Dengan keserakahan dan kerakusannya, manusia akan mengekploitasi apapun yang menjadi kehendaknya. Ia tak lagi peduli dengan nilai-nilai kemanusiaan demi menggapai hasratnya. Demi sebuah obsesi keserakahan, kecintaan dalam mengejar harta kekayaan, mega produksi, kedudukan, penganut, ia rela mengorbankan apapun, meski harus menabrak nilai-nilai budaya dan agama.
Masih segar dalam ingatan dan sejarah mencatat bahwa kompleks Makam Mbah Priuk pernah menjadi pusat sengketa dan konflik. Konflik itu pecah akibat sengketa antara ahli waris makam dengan PT Pelindo II. Ahli waris mengklaim kepemilikan tanah dengan mendasarkan pada Eigendom Verponding (surat tanah zaman kolonial) nomor 4341 dan nomor 1780 di lahan seluas 5,4 hektare. Sedangkan status tanah tersebut berdasarkan putusan Pengadilan Negeri Jakarta Utara 5 Juni 2002 adalah milik PT Pelindo II. Hal ini sesuai dengan hak pengelolaan lahan (HPL) Nomor 01/Koja dengan luas 145,2 hektare. (https://www.cnnindonesia.com/nasional).
Fenomena Mbah Priuk hanyalah satu dari banyak kasus yang terjadi dan bukan tidak mungkin akan terus terjadi.
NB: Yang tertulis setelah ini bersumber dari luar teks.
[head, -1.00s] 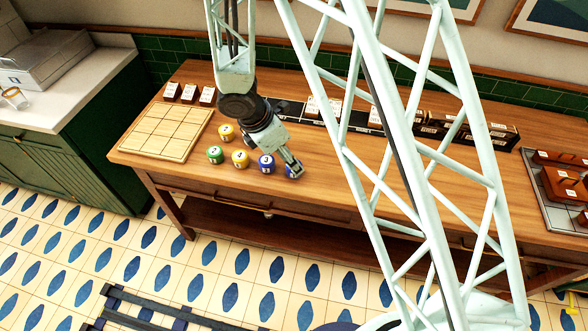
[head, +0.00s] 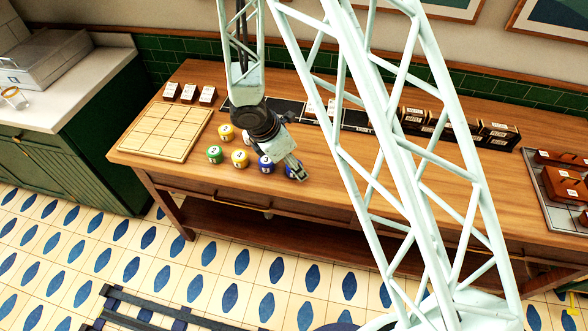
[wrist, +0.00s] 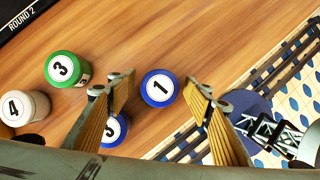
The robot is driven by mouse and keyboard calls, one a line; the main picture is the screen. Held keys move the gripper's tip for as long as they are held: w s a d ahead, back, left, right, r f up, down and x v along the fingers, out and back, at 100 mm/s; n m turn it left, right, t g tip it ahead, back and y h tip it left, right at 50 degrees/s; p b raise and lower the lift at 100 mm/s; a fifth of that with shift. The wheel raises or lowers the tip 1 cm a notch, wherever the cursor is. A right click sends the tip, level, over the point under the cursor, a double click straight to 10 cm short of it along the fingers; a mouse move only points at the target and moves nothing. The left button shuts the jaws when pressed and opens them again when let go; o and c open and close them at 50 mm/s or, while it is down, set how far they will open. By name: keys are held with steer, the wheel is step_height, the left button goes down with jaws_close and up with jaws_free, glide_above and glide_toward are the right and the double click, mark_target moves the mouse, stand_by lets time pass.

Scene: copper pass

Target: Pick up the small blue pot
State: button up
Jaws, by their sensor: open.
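Two blue pots stand near the table's front edge in the head view: one (head: 266,164) on the left and one (head: 291,172) on the right, partly hidden by my gripper (head: 299,174). In the wrist view, a round blue pot with a white label reading 1 (wrist: 160,88) shows in the gap between the open fingers of my gripper (wrist: 157,88), with visible space on both sides. Another blue pot (wrist: 116,130) is mostly hidden behind the left finger. My gripper is empty. I cannot tell whether it is down at the pot's height.
A green pot (head: 215,154), yellow pots (head: 240,158) and a white pot (wrist: 24,108) stand to the left. A wooden grid board (head: 166,132) lies at the table's left end. A dark strip with boxes (head: 497,130) runs along the back. The table front right of the pots is clear.

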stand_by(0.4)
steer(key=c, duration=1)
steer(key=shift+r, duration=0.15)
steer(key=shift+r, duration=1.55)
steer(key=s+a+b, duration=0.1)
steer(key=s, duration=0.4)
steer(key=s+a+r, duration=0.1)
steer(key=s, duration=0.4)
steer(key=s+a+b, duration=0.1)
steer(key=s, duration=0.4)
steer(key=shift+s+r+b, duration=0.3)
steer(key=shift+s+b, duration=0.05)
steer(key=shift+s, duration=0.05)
Lalu bagaimana fikih menyikapi penggusuran makam untuk pembangunan sebuah gedung proyek, semisal hotel, perkantoran, ataupun perumahan?
Sebagaimana telah dikaji dalam artikel sebelumnya soal pembongkaran makam, semua pakar fikih sepakat bahwa pembongkaran makam tidak diperkenankan selama masih diduga kuat tersisa tulang belulang di dalamnya. Pembongkaran dalam arti penggusuran untuk relokasi mayat hanya diperbolehkan dalam dua hal.
Pertama, penggusuran boleh dilakukan terhadap makam untuk kepentingan menguburkan mayat lain ketika terjadi keterbatasan lahan (sempit). Makam boleh dibongkar dengan alasan lahan yang tidak memadai untuk menguburkan mayat baru.
Kedua, penggusuran diperbolehkan untuk kepentingan pelebaran masjid jamik. Ketika sebuah masjid jamik sudah tidak mampu menampung jamaah dan membutuhkan perluasan, namun di area sekitar masjid yang ada hanya lahan pemakaman, maka diperkenankan menggusur makam untuk kepentingan masjid tersebut. (Wahbah Zuhalili, Al-Fiqh al-Islamiy wa Adillatuh, Jilid II, hal. 669).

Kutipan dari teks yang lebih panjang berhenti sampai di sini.